The concept of fit first gained traction in the 1980s. The original idea was that if companies hired individuals whose personalities and values — and not just their skills — meshed with an organization’s strategy, workers would feel more attached to their jobs, work harder and stay longer. For Southwest Airlines, screening job candidates based on their willingness to provide a wacky experience for strangers contributed to the fun environment that enabled the company’s financial success. Likewise, for the investment firmBridgewater Associates, which seeks to distinguish itself through its pursuit of transparency and honesty, screening out potential hires who couldn’t handle criticism made good business sense.
But in many organizations, fit has gone rogue. I saw this firsthand while researching the hiring practices of the country’s top investment banks, management consultancies and law firms. I interviewed 120 decision makers and spent nine months observing the recruiting practices of one firm in particular. The professionals I spoke with, who were charged with reviewing applications and conducting interviews, consistently underscored the importance of cultural fit in hiring. While résumés (and connections) influenced which applicants made it into the interview room, interviewers’ perceptions of fit strongly shaped who walked out with job offers.
Crucially, though, for these gatekeepers, fit was not about a match with organizational values. It was about personal fit. In these time- and team-intensive jobs, professionals at all levels of seniority reported wanting to hire people with whom they enjoyed hanging out and could foresee developing close relationships with. Fit was different from the ability to get along with clients. Fundamentally, it was about interviewers’ personal enjoyment and fun. Many, like one manager at a consulting firm, believed that “when it’s done right, work is play.”
To judge fit, interviewers commonly relied on chemistry. “The best way I could describe it,” one member of a law firm’s hiring committee told me, “is like if you were on a date. You kind of know when there’s a match.” Many used the “airport test.” As a managing director at an investment bank put it, “Would I want to be stuck in an airport in Minneapolis in a snowstorm with them?”
Selecting new employees based on personal similarities is by no means unique to banking, consulting or law; it has become a common feature of American corporate culture. Employers routinely ask job applicants about their hobbies and what they like to do for fun, while a complementary self-help industry informs white-collar job seekers that chemistry, not qualifications, will win them an offer.
Although diversity in many industries has increased in recent decades, progress in the corporate realm has been slower than expected. Selection based on personal fit can keep demographic and cultural diversity low. In the elite firms I studied, the types of shared experiences associated with fit typically required large investments of time and money.

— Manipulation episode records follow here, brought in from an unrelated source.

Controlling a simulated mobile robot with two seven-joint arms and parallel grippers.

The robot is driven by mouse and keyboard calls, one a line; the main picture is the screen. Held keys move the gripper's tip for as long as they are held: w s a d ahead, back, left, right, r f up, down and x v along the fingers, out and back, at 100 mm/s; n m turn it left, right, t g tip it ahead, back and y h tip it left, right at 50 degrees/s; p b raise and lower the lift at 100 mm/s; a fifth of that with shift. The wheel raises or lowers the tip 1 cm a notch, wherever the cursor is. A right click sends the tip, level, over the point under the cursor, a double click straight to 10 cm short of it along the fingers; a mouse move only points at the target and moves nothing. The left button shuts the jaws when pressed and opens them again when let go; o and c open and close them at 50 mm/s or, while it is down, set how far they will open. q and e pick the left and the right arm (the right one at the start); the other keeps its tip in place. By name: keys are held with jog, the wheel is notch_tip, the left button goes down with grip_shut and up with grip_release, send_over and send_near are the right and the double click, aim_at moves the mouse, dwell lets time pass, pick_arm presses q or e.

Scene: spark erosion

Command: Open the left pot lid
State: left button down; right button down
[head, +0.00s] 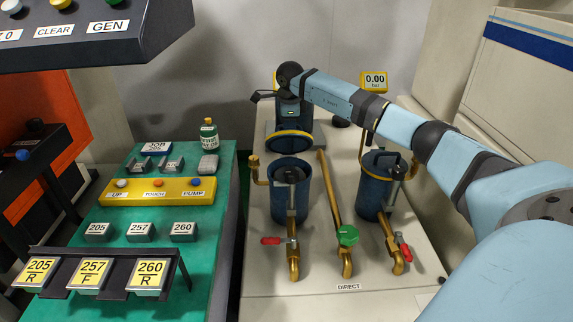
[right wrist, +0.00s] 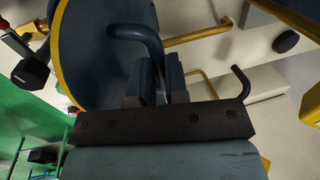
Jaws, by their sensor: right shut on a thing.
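The left pot (head: 289,182) is a dark blue cylinder with its top uncovered. Its lid, a blue disc with a yellow rim (head: 289,133), is raised and tilted just behind the pot's mouth. The lid also shows large in the right wrist view (right wrist: 95,45), with a dark bent handle (right wrist: 138,34). My right gripper (head: 291,121) comes from behind the lid and is shut on that handle; its fingers also show in the right wrist view (right wrist: 158,75). The exact grip is partly hidden. My left gripper is not in view.
The right pot (head: 371,190) stands covered beside my right arm. Brass pipes with red (head: 271,241) and green (head: 347,235) valve handles stand in front. A pressure display (head: 374,81) is behind. A green bench (head: 205,250) with buttons and blocks lies left.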

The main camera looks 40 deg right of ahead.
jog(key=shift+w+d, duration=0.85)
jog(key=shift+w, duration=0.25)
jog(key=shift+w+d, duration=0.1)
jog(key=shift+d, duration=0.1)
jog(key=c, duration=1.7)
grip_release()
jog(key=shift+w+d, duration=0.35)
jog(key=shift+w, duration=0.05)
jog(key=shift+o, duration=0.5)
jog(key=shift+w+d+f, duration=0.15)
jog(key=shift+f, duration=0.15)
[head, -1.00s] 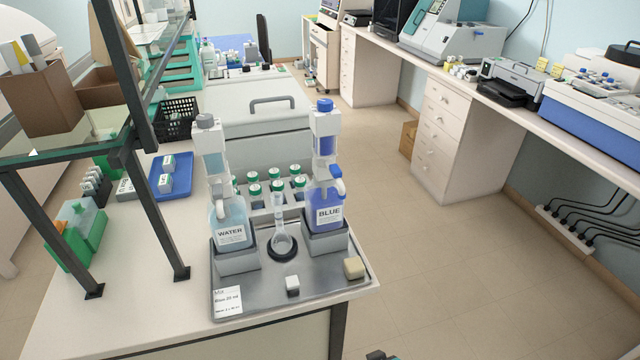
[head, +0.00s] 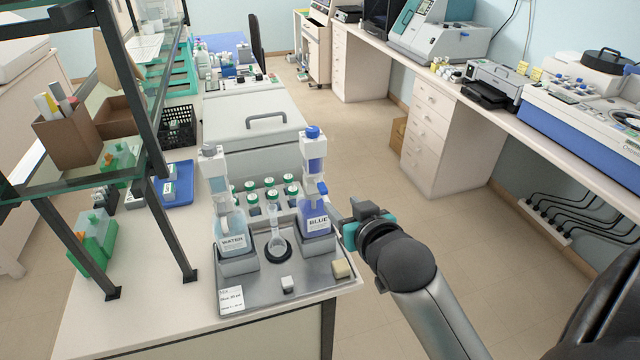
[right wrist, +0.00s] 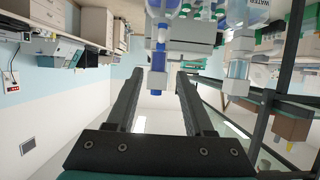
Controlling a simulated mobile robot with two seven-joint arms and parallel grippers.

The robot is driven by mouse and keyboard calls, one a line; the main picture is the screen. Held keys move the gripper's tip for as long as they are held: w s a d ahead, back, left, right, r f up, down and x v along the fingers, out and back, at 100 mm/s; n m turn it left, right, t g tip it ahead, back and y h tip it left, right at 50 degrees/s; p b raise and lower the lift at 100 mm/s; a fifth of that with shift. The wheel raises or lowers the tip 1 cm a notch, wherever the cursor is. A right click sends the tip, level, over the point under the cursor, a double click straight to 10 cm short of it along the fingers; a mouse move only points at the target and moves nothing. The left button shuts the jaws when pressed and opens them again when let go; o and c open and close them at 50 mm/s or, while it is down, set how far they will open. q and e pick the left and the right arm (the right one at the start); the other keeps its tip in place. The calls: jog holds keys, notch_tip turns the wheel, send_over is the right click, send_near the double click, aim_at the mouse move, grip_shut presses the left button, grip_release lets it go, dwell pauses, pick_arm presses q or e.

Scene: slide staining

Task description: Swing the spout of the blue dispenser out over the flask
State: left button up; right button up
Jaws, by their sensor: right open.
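The blue dispenser stands at the back right of the metal tray (head: 255,295): a bottle labelled BLUE (head: 317,222) with a white pump head and blue cap (head: 313,132). Its small spout (head: 323,187) with a blue top is on the right side, facing away from the flask. The clear flask (head: 275,240) stands upright in a black ring between the two bottles. My right gripper (head: 337,207) is just right of the blue bottle, open. In the right wrist view, the dispenser's blue cap (right wrist: 158,82) shows between and beyond the fingers, contact unclear. My left gripper is not in view.
The bottle labelled WATER (head: 231,238) stands left of the flask. Green-capped vials (head: 270,185) sit behind. A cream block (head: 341,269) and a small white block (head: 287,284) lie on the tray's front. A glass shelf (head: 80,178) rises on the left. Open floor lies right.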

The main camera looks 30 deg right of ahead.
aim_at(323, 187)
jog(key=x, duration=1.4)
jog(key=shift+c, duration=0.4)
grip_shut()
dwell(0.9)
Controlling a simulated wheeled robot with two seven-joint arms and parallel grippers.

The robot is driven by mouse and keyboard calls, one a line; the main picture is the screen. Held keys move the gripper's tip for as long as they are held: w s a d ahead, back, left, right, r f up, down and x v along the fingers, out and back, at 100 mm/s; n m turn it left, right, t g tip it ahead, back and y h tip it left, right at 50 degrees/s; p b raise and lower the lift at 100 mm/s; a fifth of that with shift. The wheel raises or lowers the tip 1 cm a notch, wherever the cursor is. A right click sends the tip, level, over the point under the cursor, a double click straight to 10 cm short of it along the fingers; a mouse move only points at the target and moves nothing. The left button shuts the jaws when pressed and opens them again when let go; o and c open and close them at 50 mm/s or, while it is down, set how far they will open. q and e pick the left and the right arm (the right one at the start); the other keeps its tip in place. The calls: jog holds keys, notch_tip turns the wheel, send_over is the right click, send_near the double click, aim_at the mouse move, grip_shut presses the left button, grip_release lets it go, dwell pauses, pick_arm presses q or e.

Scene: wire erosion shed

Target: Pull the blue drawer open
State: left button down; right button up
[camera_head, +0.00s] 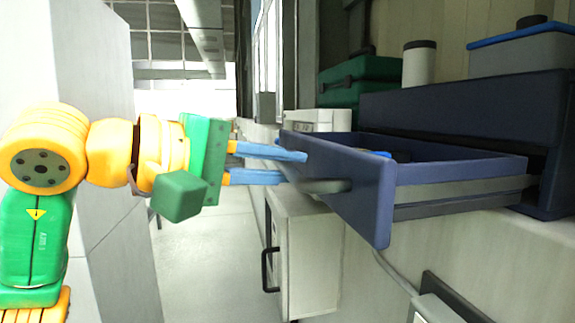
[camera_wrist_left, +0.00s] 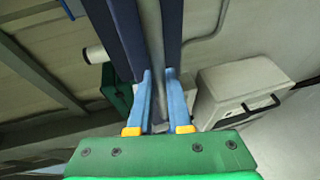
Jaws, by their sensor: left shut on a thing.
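The blue drawer (camera_head: 370,192) stands well out of its dark blue housing (camera_head: 465,105) in the head view. Its inside shows, with a small bright blue thing partly visible in it. A grey handle (camera_head: 325,186) is on its front. My left gripper (camera_head: 293,167) comes in from the left, its blue fingers at the drawer front and shut on the handle. In the left wrist view the fingers (camera_wrist_left: 160,80) close around the grey handle bar (camera_wrist_left: 152,45), with the drawer's blue front on either side. The exact finger contact is partly hidden. My right gripper is not in view.
A green case (camera_head: 355,80), a white cylinder with a dark lid (camera_head: 419,65) and a grey box with a blue lid (camera_head: 525,50) stand behind the drawer. A white cabinet with a black handle (camera_head: 305,250) is below. Open floor (camera_head: 205,260) lies left of it.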

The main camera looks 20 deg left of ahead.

Class-biased definitions of fit are one reason investment banks, management consulting firms and law firms are dominated by people from the highest socioeconomic backgrounds. Also, whether the industry is finance, high-tech or fashion, a good fit in most American corporations still tends to be stereotypically masculine. Consequently, fit can exclude high-performing candidates — female or male — who are more stereotypically feminine.
Some may wonder, “Don’t similar people work better together?” Yes and no. For jobs involving complex decisions and creativity, more diverse teams outperform less diverse ones. Too much similarity can lead to teams that are overconfident, ignore vital information and make poor (or even unethical) decisions.
Perhaps most important, it is easy to mistake rapport for skill. Just as they erroneously believe that they can accurately tell when someone is lying, people tend to be overly confident in their ability to spot talent. Unstructured interviews, which are the most popular hiring tools for American managers and the primary way they judge fit, are notoriouslypoor predictors of job performance.
Fit can work, but personal similarity is not the key. Organizations that use cultural fit for competitive advantage tend to favor concrete tools like surveys and structured interviews that systematically test behaviors associated with increased performance and employee retention. For managers who want to use cultural fit in a more productive way, I have several suggestions.
First, communicate a clear and consistent idea of what the organization’s culture is (and is not) to potential employees. Second, make sure the definition of cultural fit is closely aligned with business goals. Ideally, fit should be based on data-driven analysis of what types of values, traits and behaviors actually predict on-the-job success. Third, create formal procedures like checklists for measuring fit, so that assessment is not left up to the eyes (and extracurriculars) of the beholder.
Finally, consider putting concrete limits on how much fit can sway hiring. Many organizations tell interviewers what to look for but provide little guidance about how to weigh these different qualities. Left to their own devices, interviewers often define merit in their own image.
Wanting to work with people like ourselves is not new. In the past, employers overtly restricted job opportunities based on sex, race and religion, which is now illegal. But cultural fit has become a new form of discrimination that keeps demographic and cultural diversity down, all in the name of employee enjoyment and fun.